**** MATERIAL SHOWN

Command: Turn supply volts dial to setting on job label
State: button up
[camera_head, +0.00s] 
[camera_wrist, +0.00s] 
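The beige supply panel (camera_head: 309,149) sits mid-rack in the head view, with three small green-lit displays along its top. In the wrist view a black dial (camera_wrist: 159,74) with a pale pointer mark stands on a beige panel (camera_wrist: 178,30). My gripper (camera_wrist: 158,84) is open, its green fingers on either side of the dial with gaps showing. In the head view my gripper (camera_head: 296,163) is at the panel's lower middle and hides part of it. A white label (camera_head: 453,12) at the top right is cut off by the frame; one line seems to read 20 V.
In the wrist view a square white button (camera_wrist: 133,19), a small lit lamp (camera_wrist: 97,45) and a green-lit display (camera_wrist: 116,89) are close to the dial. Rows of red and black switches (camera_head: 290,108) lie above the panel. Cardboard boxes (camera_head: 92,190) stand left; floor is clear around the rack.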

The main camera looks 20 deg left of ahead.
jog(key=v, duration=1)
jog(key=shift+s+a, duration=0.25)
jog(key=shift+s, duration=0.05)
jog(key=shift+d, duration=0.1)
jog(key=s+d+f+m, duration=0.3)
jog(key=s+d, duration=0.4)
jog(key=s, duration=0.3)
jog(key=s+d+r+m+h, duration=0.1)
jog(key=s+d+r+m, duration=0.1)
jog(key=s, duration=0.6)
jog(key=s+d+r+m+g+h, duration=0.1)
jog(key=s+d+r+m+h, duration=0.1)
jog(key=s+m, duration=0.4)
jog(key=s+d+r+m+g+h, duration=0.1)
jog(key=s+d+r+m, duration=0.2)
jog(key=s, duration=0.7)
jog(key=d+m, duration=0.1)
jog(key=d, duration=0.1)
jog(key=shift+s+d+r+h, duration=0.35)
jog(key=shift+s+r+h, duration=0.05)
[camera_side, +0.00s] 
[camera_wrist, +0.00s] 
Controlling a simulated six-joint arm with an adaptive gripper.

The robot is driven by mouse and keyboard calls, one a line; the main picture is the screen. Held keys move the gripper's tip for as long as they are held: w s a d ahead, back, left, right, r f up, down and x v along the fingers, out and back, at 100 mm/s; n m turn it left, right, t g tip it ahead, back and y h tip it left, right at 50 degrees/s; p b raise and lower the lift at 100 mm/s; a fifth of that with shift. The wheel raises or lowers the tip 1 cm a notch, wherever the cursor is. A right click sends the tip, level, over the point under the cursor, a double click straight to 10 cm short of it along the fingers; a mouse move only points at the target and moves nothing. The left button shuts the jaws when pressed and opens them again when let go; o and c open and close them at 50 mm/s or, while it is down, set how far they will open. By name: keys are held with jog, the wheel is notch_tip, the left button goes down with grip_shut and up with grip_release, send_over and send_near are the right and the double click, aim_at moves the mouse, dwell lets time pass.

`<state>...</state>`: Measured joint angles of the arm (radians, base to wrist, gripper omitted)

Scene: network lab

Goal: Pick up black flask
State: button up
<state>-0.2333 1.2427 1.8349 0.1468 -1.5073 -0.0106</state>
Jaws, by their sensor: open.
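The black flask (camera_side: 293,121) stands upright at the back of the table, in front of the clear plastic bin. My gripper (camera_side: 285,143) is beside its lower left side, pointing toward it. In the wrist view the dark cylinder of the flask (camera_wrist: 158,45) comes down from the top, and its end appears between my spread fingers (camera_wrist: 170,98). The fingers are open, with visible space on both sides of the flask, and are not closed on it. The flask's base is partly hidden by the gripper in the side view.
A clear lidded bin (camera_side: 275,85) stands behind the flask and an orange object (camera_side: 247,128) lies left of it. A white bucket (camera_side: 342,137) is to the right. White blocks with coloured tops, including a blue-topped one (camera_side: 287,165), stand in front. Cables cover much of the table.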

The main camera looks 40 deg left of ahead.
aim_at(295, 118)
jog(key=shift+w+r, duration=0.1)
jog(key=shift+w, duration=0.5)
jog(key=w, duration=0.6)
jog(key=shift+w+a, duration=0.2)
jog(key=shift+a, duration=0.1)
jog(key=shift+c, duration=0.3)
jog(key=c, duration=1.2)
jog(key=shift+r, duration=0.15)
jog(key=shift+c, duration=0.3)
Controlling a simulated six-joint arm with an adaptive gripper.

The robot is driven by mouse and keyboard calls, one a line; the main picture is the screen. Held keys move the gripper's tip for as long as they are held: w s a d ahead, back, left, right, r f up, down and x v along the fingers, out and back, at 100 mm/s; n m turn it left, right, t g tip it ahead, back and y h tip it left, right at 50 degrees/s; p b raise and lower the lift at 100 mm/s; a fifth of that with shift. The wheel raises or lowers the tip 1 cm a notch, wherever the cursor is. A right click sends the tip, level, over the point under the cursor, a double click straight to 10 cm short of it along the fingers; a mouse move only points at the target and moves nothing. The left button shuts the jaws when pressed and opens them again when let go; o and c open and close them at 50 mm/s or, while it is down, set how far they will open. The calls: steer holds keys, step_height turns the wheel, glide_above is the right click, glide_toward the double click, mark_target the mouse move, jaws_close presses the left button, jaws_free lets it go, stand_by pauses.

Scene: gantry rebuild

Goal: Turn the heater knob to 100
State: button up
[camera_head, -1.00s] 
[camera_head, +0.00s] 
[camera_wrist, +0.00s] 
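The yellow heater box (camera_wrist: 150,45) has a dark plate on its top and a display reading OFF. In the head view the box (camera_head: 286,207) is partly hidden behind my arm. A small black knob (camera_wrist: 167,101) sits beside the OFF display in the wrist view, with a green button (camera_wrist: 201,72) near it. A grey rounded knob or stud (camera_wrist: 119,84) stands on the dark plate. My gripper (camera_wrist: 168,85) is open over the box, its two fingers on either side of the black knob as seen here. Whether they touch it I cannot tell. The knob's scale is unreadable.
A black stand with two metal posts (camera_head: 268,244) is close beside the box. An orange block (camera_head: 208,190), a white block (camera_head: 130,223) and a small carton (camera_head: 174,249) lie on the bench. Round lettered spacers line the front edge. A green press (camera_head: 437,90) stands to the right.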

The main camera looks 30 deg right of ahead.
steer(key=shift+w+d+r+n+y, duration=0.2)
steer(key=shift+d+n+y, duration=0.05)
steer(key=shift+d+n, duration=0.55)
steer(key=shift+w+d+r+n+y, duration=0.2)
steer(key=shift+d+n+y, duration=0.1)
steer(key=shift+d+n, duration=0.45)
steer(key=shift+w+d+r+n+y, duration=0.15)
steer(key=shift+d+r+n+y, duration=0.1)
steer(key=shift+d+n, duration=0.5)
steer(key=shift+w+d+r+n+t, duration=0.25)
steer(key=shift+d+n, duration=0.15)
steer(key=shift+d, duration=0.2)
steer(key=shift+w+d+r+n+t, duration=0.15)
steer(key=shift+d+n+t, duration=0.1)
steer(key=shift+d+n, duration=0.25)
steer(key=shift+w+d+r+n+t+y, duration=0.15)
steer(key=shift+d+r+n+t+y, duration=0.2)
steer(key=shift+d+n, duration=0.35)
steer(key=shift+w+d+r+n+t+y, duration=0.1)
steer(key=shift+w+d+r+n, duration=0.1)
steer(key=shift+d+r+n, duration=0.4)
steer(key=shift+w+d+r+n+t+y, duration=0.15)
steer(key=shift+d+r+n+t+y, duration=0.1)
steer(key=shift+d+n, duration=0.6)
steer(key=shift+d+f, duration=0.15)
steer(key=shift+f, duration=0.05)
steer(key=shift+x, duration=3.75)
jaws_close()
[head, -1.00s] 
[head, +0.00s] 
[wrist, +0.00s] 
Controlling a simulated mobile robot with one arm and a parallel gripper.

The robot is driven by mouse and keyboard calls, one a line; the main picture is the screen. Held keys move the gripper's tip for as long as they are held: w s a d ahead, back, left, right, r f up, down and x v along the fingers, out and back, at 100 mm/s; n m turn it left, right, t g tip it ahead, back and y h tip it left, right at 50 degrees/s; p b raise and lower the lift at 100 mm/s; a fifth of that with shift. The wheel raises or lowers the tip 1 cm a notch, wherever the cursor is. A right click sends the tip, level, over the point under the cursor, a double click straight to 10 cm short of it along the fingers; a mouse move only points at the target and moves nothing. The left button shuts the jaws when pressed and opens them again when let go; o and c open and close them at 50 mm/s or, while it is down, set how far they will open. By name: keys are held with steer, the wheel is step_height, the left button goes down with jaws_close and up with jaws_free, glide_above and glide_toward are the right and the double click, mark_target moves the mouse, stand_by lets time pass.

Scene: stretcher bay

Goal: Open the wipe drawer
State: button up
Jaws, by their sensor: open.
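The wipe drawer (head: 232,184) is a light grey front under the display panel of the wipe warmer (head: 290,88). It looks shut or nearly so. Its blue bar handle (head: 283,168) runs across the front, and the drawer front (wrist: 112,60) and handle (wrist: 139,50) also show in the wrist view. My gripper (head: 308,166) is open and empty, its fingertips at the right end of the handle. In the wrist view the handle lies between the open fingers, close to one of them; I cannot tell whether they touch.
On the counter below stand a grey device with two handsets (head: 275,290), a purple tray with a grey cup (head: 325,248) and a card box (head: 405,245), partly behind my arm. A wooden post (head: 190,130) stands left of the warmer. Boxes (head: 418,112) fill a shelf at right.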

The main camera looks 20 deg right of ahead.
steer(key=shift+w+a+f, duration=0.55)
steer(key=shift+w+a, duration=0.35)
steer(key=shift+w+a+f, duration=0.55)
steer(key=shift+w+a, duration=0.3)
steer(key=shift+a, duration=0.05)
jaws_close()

********

DIRECTIVE:
What is the number of lines in the listing that include the word "Goal"? Give that number and nothing else.

ANSWER BELOW:
3